Instruction. Locate the line that contains "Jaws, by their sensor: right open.". Copy it and every following line through the end of the records, exactly, and include nothing else.

[begin Records provided]

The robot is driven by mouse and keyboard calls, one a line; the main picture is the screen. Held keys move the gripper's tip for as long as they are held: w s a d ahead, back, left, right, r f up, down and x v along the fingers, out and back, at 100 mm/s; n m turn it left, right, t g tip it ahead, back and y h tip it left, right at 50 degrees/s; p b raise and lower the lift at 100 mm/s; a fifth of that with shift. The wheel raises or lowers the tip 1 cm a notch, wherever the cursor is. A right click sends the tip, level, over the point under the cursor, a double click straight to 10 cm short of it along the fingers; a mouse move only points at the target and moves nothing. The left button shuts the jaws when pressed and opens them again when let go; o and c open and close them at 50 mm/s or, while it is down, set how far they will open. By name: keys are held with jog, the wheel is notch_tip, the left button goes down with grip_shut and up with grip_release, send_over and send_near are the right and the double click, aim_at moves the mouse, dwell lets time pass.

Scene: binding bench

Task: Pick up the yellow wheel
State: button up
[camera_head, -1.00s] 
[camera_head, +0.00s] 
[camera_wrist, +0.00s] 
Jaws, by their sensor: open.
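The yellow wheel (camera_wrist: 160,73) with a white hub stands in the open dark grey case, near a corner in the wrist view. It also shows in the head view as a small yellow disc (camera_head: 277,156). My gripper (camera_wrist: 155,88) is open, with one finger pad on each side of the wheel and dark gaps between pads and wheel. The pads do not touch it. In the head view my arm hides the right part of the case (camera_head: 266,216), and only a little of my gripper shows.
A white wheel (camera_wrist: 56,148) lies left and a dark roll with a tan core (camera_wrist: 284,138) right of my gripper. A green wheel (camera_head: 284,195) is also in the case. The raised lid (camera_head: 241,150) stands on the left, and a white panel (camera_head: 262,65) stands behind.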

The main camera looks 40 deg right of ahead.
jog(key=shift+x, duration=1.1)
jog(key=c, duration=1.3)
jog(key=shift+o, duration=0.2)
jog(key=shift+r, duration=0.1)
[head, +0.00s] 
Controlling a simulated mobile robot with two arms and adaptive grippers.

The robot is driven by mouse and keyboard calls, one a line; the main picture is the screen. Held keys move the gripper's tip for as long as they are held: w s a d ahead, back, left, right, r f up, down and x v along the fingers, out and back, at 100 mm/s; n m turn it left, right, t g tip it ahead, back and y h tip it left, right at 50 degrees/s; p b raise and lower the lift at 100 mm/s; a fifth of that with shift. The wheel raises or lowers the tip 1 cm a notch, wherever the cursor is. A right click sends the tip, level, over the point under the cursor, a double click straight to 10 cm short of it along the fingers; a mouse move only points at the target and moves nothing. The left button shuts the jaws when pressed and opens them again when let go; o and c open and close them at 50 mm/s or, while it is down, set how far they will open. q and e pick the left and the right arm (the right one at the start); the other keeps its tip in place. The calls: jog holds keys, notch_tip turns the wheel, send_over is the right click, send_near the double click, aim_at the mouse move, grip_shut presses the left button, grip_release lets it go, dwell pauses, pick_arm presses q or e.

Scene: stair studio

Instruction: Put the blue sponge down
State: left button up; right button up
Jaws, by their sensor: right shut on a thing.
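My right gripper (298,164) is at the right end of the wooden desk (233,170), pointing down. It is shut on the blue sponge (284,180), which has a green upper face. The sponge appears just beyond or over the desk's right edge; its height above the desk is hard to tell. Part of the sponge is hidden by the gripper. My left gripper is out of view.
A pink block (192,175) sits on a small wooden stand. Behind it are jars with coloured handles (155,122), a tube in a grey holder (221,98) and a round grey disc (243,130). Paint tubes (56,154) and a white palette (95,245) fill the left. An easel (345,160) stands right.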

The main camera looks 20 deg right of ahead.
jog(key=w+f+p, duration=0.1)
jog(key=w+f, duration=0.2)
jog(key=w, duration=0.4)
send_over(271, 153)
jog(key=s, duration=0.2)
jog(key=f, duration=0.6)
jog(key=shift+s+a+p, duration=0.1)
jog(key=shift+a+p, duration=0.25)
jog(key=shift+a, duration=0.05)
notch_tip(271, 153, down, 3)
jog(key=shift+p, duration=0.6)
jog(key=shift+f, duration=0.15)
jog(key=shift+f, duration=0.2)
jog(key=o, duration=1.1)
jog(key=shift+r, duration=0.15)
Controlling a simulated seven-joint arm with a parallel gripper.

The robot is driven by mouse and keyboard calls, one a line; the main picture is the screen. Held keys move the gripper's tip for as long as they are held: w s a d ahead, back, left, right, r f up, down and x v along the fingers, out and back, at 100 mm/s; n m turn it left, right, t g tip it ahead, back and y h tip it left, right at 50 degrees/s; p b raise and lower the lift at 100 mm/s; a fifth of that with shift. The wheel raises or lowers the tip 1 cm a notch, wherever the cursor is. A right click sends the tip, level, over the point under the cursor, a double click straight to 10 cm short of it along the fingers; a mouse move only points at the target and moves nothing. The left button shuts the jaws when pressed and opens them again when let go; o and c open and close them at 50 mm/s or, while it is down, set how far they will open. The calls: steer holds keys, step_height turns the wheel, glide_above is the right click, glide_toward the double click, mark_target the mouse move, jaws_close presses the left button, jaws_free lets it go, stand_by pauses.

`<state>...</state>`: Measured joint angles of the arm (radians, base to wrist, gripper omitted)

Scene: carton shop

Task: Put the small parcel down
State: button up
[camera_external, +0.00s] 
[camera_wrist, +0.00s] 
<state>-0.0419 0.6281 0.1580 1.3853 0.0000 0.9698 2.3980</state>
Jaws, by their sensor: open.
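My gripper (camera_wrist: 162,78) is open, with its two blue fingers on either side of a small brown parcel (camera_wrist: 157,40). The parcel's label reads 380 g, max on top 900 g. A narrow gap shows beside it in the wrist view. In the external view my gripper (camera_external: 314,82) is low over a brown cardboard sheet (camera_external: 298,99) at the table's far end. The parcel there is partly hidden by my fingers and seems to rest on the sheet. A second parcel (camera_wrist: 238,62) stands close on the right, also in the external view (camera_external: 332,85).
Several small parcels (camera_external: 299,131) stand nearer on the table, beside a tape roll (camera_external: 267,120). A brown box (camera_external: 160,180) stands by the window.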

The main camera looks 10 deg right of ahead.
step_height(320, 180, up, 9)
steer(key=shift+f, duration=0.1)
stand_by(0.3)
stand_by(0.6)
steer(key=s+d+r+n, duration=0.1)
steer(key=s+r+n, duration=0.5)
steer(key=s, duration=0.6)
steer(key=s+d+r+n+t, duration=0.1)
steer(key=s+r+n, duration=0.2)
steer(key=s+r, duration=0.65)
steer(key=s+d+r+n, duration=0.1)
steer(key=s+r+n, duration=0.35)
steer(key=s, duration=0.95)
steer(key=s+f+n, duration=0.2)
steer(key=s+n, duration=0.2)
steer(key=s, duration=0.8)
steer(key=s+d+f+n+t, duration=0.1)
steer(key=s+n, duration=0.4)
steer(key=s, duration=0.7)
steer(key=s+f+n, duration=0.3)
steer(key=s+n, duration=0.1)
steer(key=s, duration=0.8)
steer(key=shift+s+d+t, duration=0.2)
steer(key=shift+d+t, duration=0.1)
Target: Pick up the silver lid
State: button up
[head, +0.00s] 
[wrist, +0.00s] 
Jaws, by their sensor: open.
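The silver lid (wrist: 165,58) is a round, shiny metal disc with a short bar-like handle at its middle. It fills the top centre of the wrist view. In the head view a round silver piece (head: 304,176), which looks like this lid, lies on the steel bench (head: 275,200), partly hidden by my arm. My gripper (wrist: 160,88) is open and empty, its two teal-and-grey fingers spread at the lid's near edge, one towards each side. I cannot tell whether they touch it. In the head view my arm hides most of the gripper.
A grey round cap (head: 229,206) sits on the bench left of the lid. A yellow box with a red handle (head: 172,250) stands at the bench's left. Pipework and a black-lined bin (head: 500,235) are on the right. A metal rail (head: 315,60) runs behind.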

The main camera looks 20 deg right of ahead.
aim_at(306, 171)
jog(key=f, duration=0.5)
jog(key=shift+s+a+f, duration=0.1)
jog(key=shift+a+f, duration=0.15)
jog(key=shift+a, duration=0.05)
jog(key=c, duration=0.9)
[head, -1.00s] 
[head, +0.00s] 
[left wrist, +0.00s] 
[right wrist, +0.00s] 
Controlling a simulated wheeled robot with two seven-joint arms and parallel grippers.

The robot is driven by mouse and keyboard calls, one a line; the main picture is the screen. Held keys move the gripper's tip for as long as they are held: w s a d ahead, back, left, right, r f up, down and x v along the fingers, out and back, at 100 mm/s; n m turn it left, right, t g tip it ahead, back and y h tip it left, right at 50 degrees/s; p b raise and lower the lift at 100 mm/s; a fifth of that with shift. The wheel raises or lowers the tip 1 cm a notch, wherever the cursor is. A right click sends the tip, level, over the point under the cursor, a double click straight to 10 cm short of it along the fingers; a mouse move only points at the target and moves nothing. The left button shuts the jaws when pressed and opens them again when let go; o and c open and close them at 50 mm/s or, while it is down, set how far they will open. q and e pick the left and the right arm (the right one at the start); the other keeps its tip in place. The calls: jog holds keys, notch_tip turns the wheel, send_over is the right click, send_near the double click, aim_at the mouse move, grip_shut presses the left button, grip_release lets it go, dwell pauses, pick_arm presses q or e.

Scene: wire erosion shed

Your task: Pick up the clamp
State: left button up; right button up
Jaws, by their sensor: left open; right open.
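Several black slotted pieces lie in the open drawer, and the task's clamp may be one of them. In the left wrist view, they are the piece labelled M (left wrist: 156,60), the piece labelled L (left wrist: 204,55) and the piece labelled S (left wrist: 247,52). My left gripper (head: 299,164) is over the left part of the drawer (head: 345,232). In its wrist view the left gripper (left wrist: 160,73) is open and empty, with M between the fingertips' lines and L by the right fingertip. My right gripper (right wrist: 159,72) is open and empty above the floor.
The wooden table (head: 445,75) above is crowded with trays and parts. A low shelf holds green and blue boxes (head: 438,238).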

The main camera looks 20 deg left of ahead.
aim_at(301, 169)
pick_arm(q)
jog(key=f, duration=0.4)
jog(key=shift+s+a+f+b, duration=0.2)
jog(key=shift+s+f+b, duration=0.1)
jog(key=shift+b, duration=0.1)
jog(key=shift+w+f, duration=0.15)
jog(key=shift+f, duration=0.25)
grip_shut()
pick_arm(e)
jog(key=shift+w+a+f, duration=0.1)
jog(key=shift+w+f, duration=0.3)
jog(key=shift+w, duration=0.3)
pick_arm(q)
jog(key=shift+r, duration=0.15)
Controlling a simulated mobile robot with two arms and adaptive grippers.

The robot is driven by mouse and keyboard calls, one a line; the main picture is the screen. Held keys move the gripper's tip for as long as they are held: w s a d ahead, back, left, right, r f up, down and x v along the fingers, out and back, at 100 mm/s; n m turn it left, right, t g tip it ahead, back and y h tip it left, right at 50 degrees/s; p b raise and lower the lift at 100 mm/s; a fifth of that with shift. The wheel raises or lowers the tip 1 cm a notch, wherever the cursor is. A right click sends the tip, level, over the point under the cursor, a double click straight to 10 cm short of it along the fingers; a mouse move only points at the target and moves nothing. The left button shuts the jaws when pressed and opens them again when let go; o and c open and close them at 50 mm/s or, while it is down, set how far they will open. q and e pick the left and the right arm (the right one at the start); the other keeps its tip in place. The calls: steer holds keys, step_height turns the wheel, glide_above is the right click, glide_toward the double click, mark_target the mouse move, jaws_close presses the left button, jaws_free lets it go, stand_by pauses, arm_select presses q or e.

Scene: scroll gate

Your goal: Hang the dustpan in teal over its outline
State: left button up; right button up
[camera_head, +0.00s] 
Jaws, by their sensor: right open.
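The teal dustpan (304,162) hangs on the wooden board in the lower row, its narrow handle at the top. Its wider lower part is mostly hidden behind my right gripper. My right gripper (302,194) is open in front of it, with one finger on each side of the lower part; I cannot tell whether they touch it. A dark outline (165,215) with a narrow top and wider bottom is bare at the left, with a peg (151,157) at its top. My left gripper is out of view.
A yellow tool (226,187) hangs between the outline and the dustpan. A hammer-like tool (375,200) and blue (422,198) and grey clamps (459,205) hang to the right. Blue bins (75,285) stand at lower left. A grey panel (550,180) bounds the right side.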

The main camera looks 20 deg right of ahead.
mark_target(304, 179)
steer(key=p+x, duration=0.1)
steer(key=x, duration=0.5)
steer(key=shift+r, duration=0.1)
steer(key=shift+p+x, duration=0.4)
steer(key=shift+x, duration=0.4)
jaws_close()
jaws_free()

[end Records provided]

Solution for this exercise.
Jaws, by their sensor: right open.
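The teal dustpan (304,162) hangs on the wooden board in the lower row, its narrow handle at the top. Its wider lower part is mostly hidden behind my right gripper. My right gripper (302,194) is open in front of it, with one finger on each side of the lower part; I cannot tell whether they touch it. A dark outline (165,215) with a narrow top and wider bottom is bare at the left, with a peg (151,157) at its top. My left gripper is out of view.
A yellow tool (226,187) hangs between the outline and the dustpan. A hammer-like tool (375,200) and blue (422,198) and grey clamps (459,205) hang to the right. Blue bins (75,285) stand at lower left. A grey panel (550,180) bounds the right side.

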The main camera looks 20 deg right of ahead.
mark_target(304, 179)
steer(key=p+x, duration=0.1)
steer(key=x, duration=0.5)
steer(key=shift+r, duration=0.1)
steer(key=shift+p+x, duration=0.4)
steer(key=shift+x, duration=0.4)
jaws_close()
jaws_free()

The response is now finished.